Hexbin Maps and Choropleths
Fun, new graphics
I haven’t blogged in a little while, but I’ve been working on choropleths! I hit a wall with some Mac-update related issues but luckily Randy was able to help me out and I seem to be past those.
Today I made my very first (successful) choropleth, which was a hexbin map of the continental United States, using data from the LANDFIRE Team of historical fire prevalence state-by-state and the overall acres burned. I followed r graph gallery’s tutorial, which used ggplot. Here’s the rough version of my first map.

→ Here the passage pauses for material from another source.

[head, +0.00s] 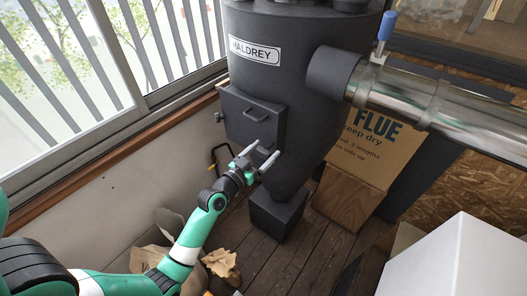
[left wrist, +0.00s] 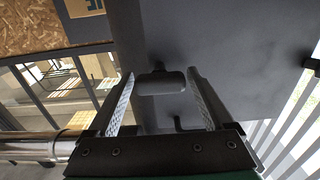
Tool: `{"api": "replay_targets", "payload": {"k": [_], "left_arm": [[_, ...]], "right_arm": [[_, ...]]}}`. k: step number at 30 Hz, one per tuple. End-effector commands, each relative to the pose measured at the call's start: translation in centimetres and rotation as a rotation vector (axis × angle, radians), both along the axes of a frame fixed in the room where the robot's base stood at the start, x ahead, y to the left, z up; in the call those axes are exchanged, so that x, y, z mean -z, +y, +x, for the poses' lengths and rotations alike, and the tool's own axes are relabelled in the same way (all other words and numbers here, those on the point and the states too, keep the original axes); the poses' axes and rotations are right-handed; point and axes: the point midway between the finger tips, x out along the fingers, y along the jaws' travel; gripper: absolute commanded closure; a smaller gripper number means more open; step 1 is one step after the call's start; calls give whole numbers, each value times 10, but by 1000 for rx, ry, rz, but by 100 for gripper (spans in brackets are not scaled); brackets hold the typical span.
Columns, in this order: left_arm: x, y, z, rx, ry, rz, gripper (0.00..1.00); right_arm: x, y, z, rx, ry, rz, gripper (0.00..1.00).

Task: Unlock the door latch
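A dark square door (head: 245,128) is shut on the front of the dark grey machine (head: 300,75). It has a bar handle (head: 256,115) on its face and a small grey piece (head: 218,117) at its left edge, which may be the latch. My left gripper (head: 263,153) is open and apart from the handle, in front of and below the door's lower right. In the left wrist view, the open fingers (left wrist: 160,90) have a dark rounded piece (left wrist: 160,82) between them in the picture; I cannot tell which part it is. My right gripper is not in view.
A shiny metal pipe (head: 445,108) with a blue-handled lever (head: 385,30) runs right from the machine. A cardboard box (head: 365,145) stands behind. A white box (head: 460,262) fills the lower right. A slatted window (head: 110,65) is at left. Torn paper (head: 222,264) lies on the floor.

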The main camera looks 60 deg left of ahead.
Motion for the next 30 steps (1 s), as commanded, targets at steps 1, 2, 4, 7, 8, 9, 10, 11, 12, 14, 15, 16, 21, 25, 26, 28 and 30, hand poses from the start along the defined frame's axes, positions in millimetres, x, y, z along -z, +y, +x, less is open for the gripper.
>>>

There were a couple things I couldn’t figure out:
- How to get rid of Alaska, since the shape json file that I used included all 50 states, but the LANDFIRE data only referred to the continental ones. I (sort of accidentally) hid Hawaii under the key when I was testing out different locations for it. Alaska doesn’t appear to be messing up the rest of the data, just hanging out
- How to get a better gradient. I was able to change the colors to some generic red-orange but I couldn’t figure out how to utilize r color brewer or make the gradient more meaningful-looking, since it doesn’t really show minute distinctions.
- I think I knew this and forgot, but how to get rid of scientific notation
- How to change the text from acres_burned in the key to something nicer-looking
- How to put the state names on the map! The original shape-file had state names, but they’re gone for some reason.
- This one is a little vain, but how to change the font. Not hating on Arial…
Overall, however, I feel like I was pretty successful in getting through the main obstacles. Be on the lookout for more choropleths :)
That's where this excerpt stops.